A partir de projetos elaborados por um importante escritório de arquitetura britânico, a Cidade Masdar seria construída em 6 quilômetros quadrados de área de vegetação esparsa perto do aeroporto de Abu Dhabi.
A General Electric anunciou que inauguraria lá o primeiro Centro Ecomagination do mundo, para expor tecnologias da próxima geração, e o Instituto de Tecnologia de Massachusetts, o MIT, lançou o Programa Cooperativo MIT e Instituto Masdar, focado em inovação e energias alternativas.
O dinheiro gasto por Al Jaber na Edelman se pagou. A agência conseguiu convencer a equipe da Casa Branca a incluir uma visita para análise do projeto da Cidade Masdar na última viagem que George W. Bush fez ao exterior como presidente.

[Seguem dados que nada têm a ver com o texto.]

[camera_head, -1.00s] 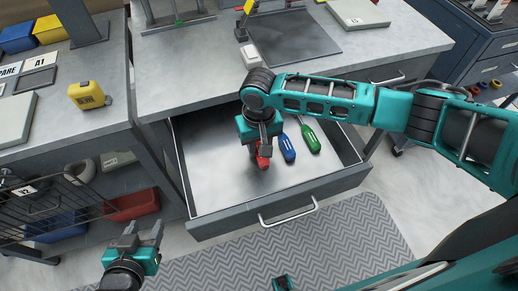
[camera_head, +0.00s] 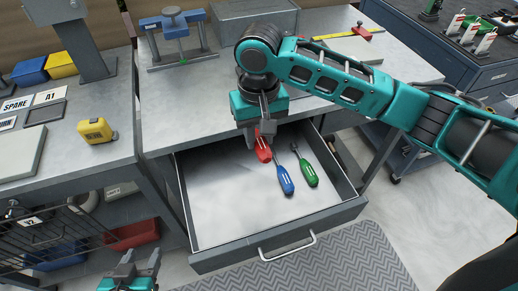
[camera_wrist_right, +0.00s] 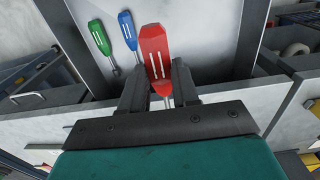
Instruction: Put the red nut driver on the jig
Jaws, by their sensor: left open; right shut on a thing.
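My right gripper (camera_head: 260,128) is shut on the red nut driver (camera_head: 263,151) and holds it over the back of the open drawer. In the right wrist view, the red handle (camera_wrist_right: 154,52) stands between the fingers (camera_wrist_right: 154,82), with a bit of metal shaft below. A blue fixture (camera_head: 177,43) with upright posts and a grey top knob stands on the bench at the back left. It looks like the jig. My left gripper (camera_head: 140,264) is open and empty at the lower left, partly cut off by the picture's edge.
A blue driver (camera_head: 284,181) and a green driver (camera_head: 307,173) lie in the drawer (camera_head: 272,237). A grey box (camera_head: 262,18) stands at the back of the bench. A yellow tape measure (camera_head: 97,130) lies on the left counter. The bench front left of my right gripper is clear.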

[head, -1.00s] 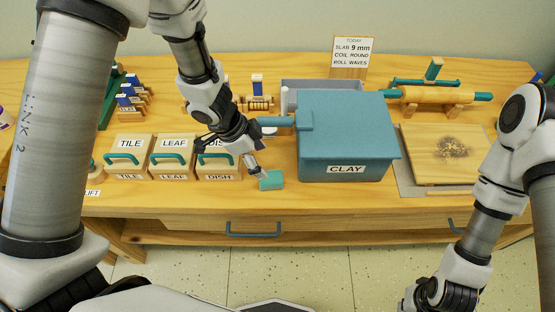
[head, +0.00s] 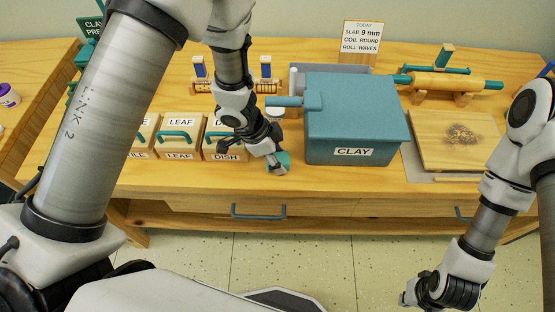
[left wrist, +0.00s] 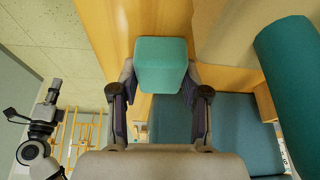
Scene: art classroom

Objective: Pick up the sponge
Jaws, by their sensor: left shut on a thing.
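The sponge is a small teal block (head: 284,158) near the front edge of the wooden table, just left of the clay box. My left gripper (head: 277,165) is shut on it and covers part of it in the head view. In the left wrist view the sponge (left wrist: 162,62) sits between the two fingers of my left gripper (left wrist: 160,82). It appears at table level; I cannot tell whether it touches the top. My right gripper (head: 408,296) is low at the bottom right, away from the table, and its fingers are too unclear to read.
The teal clay box (head: 354,120) stands close to the right of the sponge. Boxes labelled leaf (head: 180,140) and dish (head: 222,146) stand to its left. A wooden board (head: 455,145) and a rolling pin (head: 440,84) lie further right.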

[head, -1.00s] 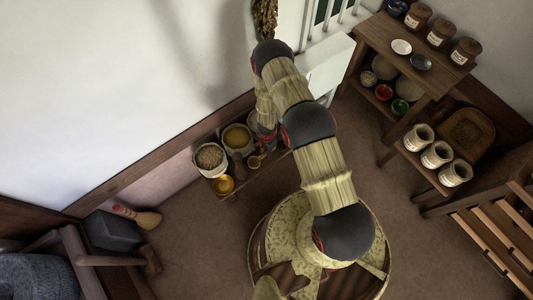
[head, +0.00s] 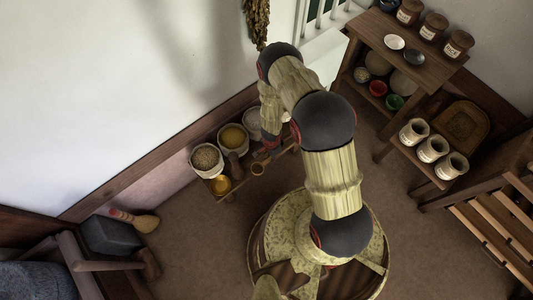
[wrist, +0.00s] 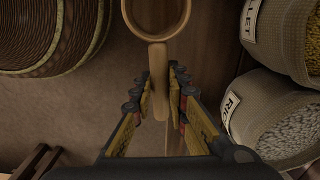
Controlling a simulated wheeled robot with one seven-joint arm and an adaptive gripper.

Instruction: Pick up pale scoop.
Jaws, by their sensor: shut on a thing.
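The pale scoop (wrist: 158,98) is tan wood, with a round open bowl at the top of the wrist view and a straight handle. My gripper (wrist: 160,88) is shut on the handle, one finger on each side, and the bowl sticks out beyond the fingertips. My gripper (head: 266,152) there is small and partly hidden by my own arm.
Shelves (head: 425,70) stand right.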

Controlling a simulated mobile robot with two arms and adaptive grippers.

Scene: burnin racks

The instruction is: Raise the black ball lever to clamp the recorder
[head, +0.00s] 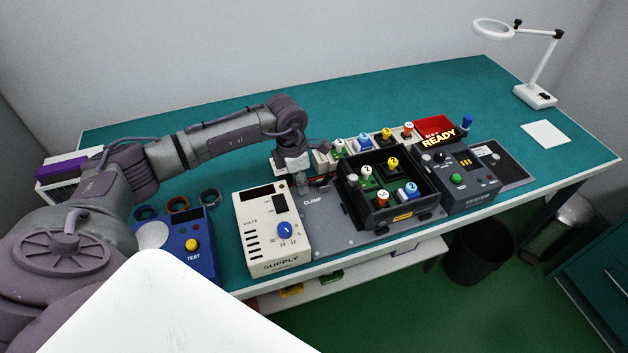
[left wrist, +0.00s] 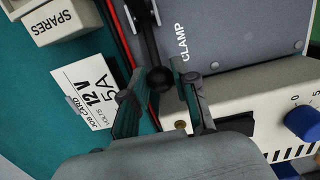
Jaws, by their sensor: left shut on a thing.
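The black ball (left wrist: 159,79) of the clamp lever is between the two fingers of my left gripper (left wrist: 160,88) in the left wrist view, and the gripper is shut on it. The lever's dark arm (left wrist: 147,35) runs up from the ball, beside the printed word CLAMP on a grey plate (left wrist: 235,35). In the head view my left gripper (head: 312,184) is low over that plate's left part, behind the cream supply box; the ball is hidden there. A black open-topped case (head: 362,212) holding several coloured parts stands right of the gripper. My right gripper is out of view.
The cream SUPPLY box (head: 252,233) stands close in front of my left gripper. A blue TEST box (head: 200,266) is farther left. A dark grey unit (head: 478,194) stands right of the black case. In the wrist view, a SPARES box (left wrist: 60,20) and job card (left wrist: 92,92) lie left.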

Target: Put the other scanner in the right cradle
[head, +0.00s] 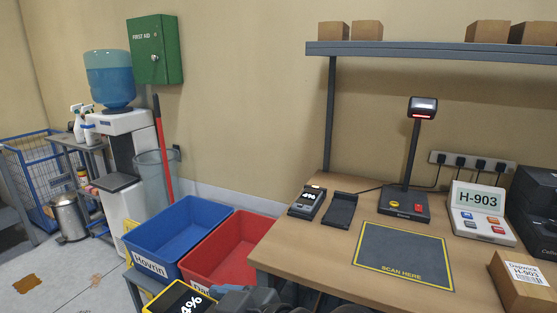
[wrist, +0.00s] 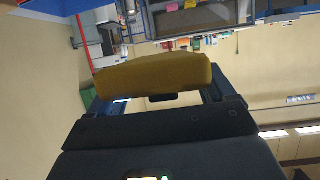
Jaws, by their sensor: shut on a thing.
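A handheld scanner (head: 180,299) with a yellow rim and a dark screen reading "4%" shows at the bottom edge of the head view. My gripper (head: 240,298) is shut on it, in front of the bins and left of the desk. In the wrist view the scanner's yellow end (wrist: 152,76) sits between my fingers. The right cradle (head: 341,210) is a flat black holder on the desk and is empty. Just left of it, another scanner (head: 308,199) with a lit screen lies in the left cradle, which it mostly hides.
A scanner stand (head: 405,202), a scan mat (head: 403,257), an H-903 display unit (head: 481,213) and a cardboard box (head: 524,283) occupy the desk. Blue (head: 176,242) and red (head: 226,250) bins stand left of the desk. A shelf (head: 430,48) hangs above. A cable runs behind the right cradle.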

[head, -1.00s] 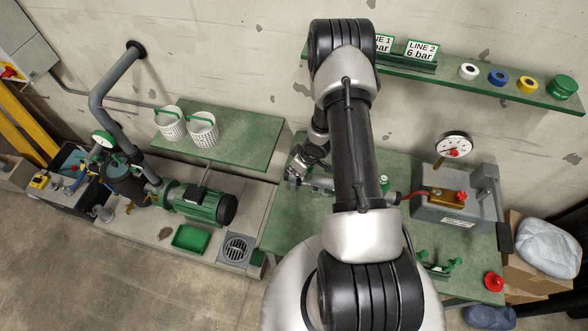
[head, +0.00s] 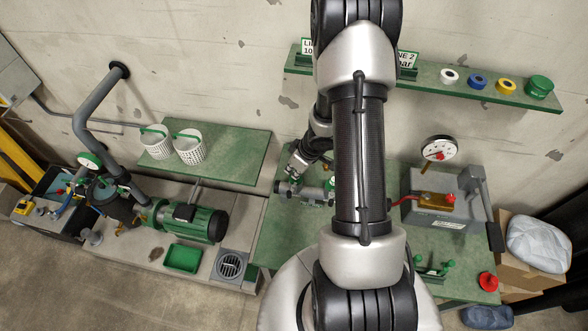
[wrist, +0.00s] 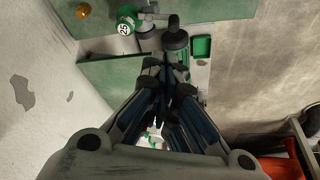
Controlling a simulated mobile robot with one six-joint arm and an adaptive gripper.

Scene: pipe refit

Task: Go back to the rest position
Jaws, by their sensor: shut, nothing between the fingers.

“É incrível, não é? Este país obteve sua riqueza do solo e agora está reinvestindo em formas alternativas de energia”, observou Bush, enquanto ele e Al Jaber estavam na presença dos jornalistas. “Espero que a minha visita coloque o Oriente Médio sob os holofotes […] e mostre às pessoas como é de verdade a vida aqui nos Emirados Árabes”.
Quando Al Jaber foi convidado a falar diante de um seleto comitê do congresso americano em 2008, o senador Ed Markey (que esteve recentemente entre os parlamentares que pediram a destituição de Al Jaber da presidência da COP28), cobriu de elogios a Cidade Masdar, dizendo que ela representava “o futuro das comunidades ecológicas”.
“Não se enganem, Masdar é a nossa nova Sputnik. Deveria ser um alerta para os Estados Unidos e um desafio para cada um de nós”, disse o senador de Massachusettts.
Em 2009, Al Jaber enfrentou o primeiro verdadeiro teste de sua campanha internacional de relações públicas. Ele anunciou que os Emirados Árabes iriam “concorrer agressivamente” para receber na Cidade Masdar a sede da Agência Internacional para Energias Renováveis, Irena.
A campanha foi supervisionada pelo então ministro de Relações Exteriores do país, mas Al Jaber administrava as operações do dia a dia, segundo uma pessoa envolvida. Pouca coisa seria deixada ao acaso. Ele contratou Jim Margolis, integrante de peso da campanha do Partido Democrata, e sua agência de comunicação estratégica GMMB, que tinha acabado de ajudar Barack Obama a chegar à Casa Branca.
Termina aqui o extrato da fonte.